I dig it, Alan. The Offy engine looks right at home in there being in good proportion to the T. This looks like something that would have been cooked up in mid-late 1970’s and to that end I think the wire wheels suit it best. 

  • 1 month later...
Posted

In the category of "you just can't make this stuff up".....

So I''ve been going through my old Street Rodder magazine collection dating from the early 1970's right through the end of 2010 when those (unflattering words) at the publishing/video house shut down the magazine just two issues before their 50th anniversary.   

Doing so for entertainment purposes, but also to partly to refresh my memory on the 203 "modeler's corner" columns I wrote for the mag between 1978 and 1995. 

So today I'm reading the column from the April 1991 issue, and the topic for that month's column was "Shrinking the Salt Flats".  It featured photos of Bonneville Salt Flats models that I had taken at various model events, along with some photos sent by readers of the column.  The I get to a photo of a killer Belly Tanker sent in by long time Modeler's Corner reader/contributor Jim Sonter of Sydney, Australia.  In part, the photo caption reads "Built in '89, the body was hand-formed by 1/1 street rodder and modeler Allan Barton".  Yes, our Alan (note the corrected spelling) Barton. 

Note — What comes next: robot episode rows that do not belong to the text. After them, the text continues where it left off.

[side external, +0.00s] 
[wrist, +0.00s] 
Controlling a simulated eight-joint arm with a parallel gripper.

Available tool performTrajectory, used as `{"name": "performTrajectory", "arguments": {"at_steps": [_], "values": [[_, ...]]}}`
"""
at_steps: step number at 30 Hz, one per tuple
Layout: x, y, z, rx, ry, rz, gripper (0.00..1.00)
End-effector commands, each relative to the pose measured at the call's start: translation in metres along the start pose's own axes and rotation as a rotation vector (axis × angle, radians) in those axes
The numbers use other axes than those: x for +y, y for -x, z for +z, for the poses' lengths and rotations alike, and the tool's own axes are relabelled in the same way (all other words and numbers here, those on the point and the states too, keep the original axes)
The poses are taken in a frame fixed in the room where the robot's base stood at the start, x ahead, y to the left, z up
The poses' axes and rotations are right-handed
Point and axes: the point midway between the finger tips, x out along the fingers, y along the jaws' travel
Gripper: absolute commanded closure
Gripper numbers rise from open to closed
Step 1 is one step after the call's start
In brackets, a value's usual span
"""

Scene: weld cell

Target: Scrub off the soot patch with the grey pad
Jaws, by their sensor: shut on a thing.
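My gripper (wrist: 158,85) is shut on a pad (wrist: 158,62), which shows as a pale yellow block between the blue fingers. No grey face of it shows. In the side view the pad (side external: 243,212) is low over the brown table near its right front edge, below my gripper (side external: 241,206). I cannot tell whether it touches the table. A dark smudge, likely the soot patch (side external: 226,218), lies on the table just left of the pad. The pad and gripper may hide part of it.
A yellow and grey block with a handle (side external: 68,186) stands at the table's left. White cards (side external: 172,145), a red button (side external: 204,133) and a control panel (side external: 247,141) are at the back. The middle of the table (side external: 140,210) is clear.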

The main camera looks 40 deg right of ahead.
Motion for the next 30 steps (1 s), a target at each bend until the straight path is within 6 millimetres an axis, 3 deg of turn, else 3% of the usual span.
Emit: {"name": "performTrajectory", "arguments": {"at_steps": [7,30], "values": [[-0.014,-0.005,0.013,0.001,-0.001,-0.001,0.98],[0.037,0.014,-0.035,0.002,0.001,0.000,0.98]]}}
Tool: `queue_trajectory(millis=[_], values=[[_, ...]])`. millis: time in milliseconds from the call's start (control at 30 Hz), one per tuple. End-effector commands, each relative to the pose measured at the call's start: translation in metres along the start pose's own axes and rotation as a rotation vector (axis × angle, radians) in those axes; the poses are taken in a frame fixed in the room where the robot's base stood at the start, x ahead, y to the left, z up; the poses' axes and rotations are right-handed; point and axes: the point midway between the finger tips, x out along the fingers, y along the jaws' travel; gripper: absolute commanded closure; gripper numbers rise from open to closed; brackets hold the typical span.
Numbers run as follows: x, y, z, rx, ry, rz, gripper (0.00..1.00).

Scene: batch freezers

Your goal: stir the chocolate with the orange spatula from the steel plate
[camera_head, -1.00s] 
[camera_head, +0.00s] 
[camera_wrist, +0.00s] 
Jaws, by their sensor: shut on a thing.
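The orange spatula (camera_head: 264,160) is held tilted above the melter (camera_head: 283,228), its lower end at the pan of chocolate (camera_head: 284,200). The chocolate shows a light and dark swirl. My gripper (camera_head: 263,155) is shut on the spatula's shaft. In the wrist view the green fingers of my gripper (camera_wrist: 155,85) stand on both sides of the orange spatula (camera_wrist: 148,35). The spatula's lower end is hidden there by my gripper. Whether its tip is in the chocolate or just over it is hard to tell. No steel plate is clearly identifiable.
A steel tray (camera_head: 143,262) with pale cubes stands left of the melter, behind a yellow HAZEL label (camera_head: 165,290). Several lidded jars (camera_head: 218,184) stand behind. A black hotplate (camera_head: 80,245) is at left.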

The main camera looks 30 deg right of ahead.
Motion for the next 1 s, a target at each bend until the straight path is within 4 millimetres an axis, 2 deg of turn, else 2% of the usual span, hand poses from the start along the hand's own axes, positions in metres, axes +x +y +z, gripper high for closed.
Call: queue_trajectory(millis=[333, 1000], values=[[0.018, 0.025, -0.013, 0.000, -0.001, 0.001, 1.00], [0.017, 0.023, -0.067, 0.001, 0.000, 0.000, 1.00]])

Alan, you rock.  Amazing to think we've both been at this so long.  Didn't recall that know you knew Jim....what is he up to these days? 

And for those that don't already know, Alan now does the "Modeler;s Corner" equivalent in Australia's #1 rod magazine....  

TIM 

Posted

Serendipity right there, huh?  Opposite sides of the world and all that.  When I have been fortunate enough to travel to other countries, USA, Canada, New Zealand, and catch up with local modellers, it never seems to amaze me ( and my long suffering wife) how instantly in tune we all are. One minute you are chatting with some guy you just met in a show or maybe at a hobby shop, next minute you are in his house looking at models, pulling out boxes and then some-one (usually a partner!) says, "hey you guys, it's 2.30a.m. some of us have to work, ya know?"  We belong to an international brotherhood and the only condition of membership is to make sure you tell the guy next to you!

I think I first met Jim via sending letters across the continent in the early eighties and then went to visit him and his brother Roy in Sydney in Jan 1985.  His collection is amazing, actually both the boys' collections are amazing.  For starters, they are all hand painted with brushes and Humbrol enamel and they look gorgeous!  Jim produced three fabulous editions of a catalogue of vintage model advertisements from the sixties and seventies and then went on to print a book on classic Australian service stations which includes some of my photos.  He contacted me last year about a column I did on the Monogram Big T.